You have made a blanket statement that I don't believe holds up to scrutiny. If I were to follow your advice driving a car on a road, in traffic, with an 80km per hour speed limit then going 79km and hour would be safe but going 40km per hour would be more safe. I believe however that going 40 would make you less safe because your car would be an impediment and would likely get hit by someone going twice as fast as you, going with the flow of traffic in my example is more safe.
Following the same analogy with diving if staying under M values is the rule then applying conservative gradient factor must be more safe right? But the more conservative you make the safety factor the more the profiles begin to look like Deep stop profiles, which, debatably, have been shown not to be safer because you continue to on-gas some compartments doing the deep stop. Again there is a window in conservatism, like going with the flow of traffic, that produces a more safe profile.

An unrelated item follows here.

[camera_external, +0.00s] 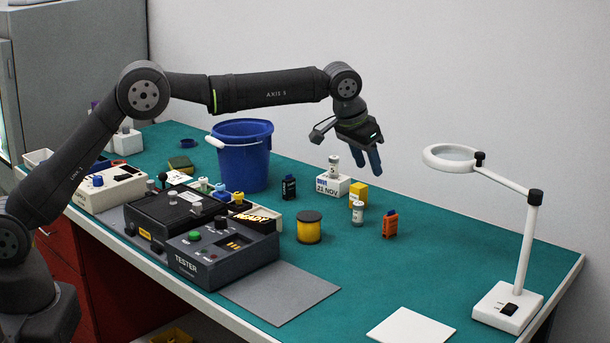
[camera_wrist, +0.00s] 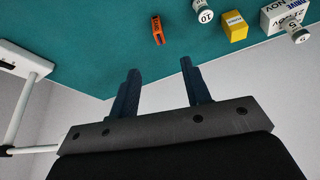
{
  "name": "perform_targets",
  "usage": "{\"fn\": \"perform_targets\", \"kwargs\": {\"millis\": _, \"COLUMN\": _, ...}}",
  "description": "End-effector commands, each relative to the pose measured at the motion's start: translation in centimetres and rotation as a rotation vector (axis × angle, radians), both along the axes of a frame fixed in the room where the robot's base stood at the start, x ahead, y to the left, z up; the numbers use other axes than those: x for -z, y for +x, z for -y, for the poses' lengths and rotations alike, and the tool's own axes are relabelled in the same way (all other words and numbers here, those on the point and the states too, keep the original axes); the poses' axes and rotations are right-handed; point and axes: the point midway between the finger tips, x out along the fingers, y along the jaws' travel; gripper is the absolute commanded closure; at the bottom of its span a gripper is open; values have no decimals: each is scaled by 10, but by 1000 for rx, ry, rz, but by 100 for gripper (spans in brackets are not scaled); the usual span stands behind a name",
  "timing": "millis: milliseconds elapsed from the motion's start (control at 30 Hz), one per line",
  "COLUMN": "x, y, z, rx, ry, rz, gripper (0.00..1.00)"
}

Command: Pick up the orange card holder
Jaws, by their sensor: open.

If that were true, then there would be zero incidences of people with no underlying preconditions getting bent when following the dive profiles of their computers. We all know that is not true. I have had personal experience of a mild bend in less than 60 feet of water, for less that 50 minutes, but I was working like a dog to recover and refit an anchor. How is this possible if the dive computer models were followed? Because the models and computer do not take into consideration the bodies demand for air/oxygen, due to workload or stress and do not take into consideration additionally inturned inert gas. I don't have the science, I don't have the time or the inclination to look for it either. But I would still rather be safe, be conservative and not fly to the edge on the seat of my pants.